Once again there was no way out of the grotesque facts for the UN, though it did nothing:
Pillay, the United Nations High Commissioner for Human Rights, stated in a letter to UN Watch, the organization that first brought the issue to public attention, that the cartoon was indeed anti- Semitic and added, “I utterly deplore and condemn anti- Semitism, as I do any form of incitement to hatred and racial discrimination.”

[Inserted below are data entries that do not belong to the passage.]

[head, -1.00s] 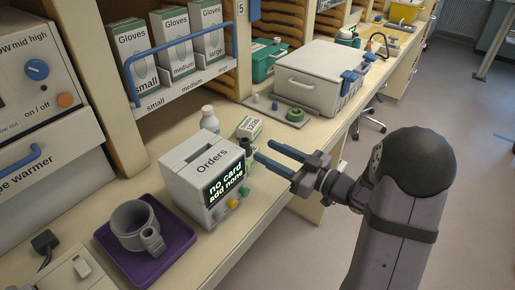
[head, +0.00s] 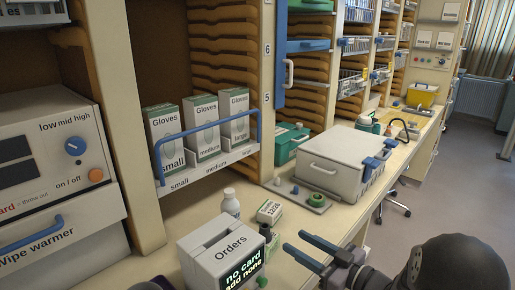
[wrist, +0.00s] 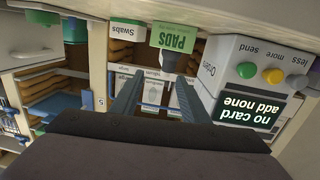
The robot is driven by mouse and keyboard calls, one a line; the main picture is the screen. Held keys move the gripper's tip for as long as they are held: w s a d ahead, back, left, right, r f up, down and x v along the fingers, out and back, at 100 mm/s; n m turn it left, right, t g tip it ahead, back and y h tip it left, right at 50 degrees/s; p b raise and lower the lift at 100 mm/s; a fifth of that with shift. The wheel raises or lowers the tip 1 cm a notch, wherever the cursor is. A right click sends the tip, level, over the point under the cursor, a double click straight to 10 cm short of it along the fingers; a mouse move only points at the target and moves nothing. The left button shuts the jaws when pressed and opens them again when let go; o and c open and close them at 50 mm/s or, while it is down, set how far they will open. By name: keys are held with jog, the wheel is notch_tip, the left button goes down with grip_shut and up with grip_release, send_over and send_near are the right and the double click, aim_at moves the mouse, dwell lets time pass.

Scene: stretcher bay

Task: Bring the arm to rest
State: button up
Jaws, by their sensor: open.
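My gripper (head: 297,243) is in the lower right of the head view, at the front edge of the counter, right of the white Orders box (head: 205,262). Its two blue-grey fingers are apart with nothing between them. In the wrist view, which looks upside down, the open fingers (wrist: 158,95) reach towards a dark-capped item and a green PADS box (wrist: 174,37). The Orders box's screen there reads "no card add none". My arm's dark, rounded joint fills the lower right corner of the head view.
A white bottle (head: 231,204) and a small labelled carton (head: 270,212) stand behind the Orders box. A large white case (head: 335,160) sits farther along the counter (head: 345,217). Glove boxes (head: 203,127) fill the shelf behind. Open floor (head: 455,190) lies to the right.

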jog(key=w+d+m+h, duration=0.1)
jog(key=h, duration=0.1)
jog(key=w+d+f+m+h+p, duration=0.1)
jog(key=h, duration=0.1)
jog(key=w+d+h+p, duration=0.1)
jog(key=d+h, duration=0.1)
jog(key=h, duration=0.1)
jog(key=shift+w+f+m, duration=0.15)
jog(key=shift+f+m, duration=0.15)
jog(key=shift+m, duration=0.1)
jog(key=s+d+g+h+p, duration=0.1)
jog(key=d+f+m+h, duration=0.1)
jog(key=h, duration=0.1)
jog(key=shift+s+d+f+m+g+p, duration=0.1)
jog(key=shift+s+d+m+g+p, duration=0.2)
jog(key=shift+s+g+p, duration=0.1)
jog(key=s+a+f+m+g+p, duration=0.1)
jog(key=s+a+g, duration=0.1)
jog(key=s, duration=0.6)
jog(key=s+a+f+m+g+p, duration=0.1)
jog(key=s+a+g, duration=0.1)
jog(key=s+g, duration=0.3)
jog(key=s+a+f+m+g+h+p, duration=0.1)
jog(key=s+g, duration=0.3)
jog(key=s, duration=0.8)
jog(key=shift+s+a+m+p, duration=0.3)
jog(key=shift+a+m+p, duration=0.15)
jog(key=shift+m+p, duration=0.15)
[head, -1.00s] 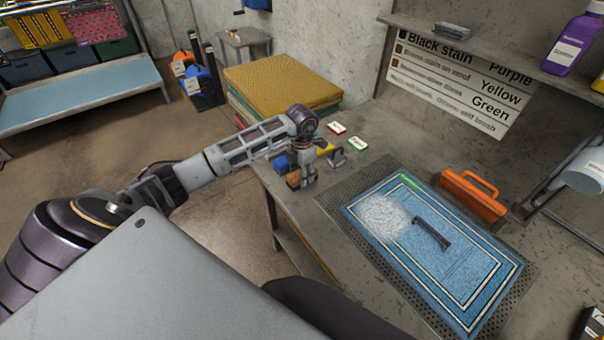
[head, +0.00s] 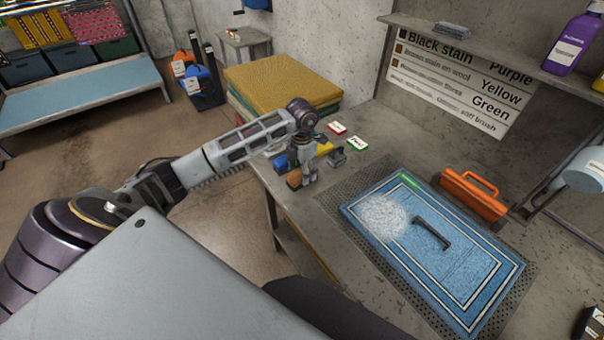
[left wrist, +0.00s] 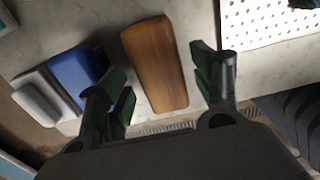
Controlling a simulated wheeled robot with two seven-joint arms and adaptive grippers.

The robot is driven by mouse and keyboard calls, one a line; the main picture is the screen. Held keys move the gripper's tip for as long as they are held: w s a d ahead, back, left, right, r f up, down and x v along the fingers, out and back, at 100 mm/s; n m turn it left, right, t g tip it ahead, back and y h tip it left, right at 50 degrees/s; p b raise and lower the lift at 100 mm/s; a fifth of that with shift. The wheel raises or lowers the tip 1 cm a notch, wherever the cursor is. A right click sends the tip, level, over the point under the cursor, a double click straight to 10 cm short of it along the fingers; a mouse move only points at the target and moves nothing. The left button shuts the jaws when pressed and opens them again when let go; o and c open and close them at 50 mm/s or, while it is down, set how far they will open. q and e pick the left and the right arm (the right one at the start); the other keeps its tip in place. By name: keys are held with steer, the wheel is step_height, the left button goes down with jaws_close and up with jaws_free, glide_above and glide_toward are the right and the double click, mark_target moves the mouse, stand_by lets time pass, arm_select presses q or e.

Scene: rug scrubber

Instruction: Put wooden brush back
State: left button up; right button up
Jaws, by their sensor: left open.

She acknowledged “the anti-Semitic and objectionable nature of the cartoon,” but also noted “Mr. Falk’s series of public apologies,” but did not call on Falk to resign, saying only that she welcomed the fact that he had swiftly removed the image from his website.
A “Partisan for Hamas”
Even the Palestinian Authority has taken Falk to task, calling him a “partisan for Hamas”.
Gilad Atzmon
There is perhaps no better marker for contemporary antisemitism than Gilad Atzmon. In 2011, Falk rushed to praise Atzmon when he published The Wandering Who, a horrid screed. Falk called the book:
… an “absorbing and moving” book that everyone who “care[s] about real peace” should “not only read, but reflect upon and discuss widely.”
At the time, the CST noted that The Wandering Who is “quite probably the most antisemitic book published in this country in recent years.”
Well, Mr Corbyn?
There is more to say about Mr Falk, but this is enough for readers to have a sense of the man and his plainly unacceptable record.
Perhaps Mr Corbyn could explain just how “honouring” Mr Falk fits in with his claim to be a “militant opponent of antisemitism”?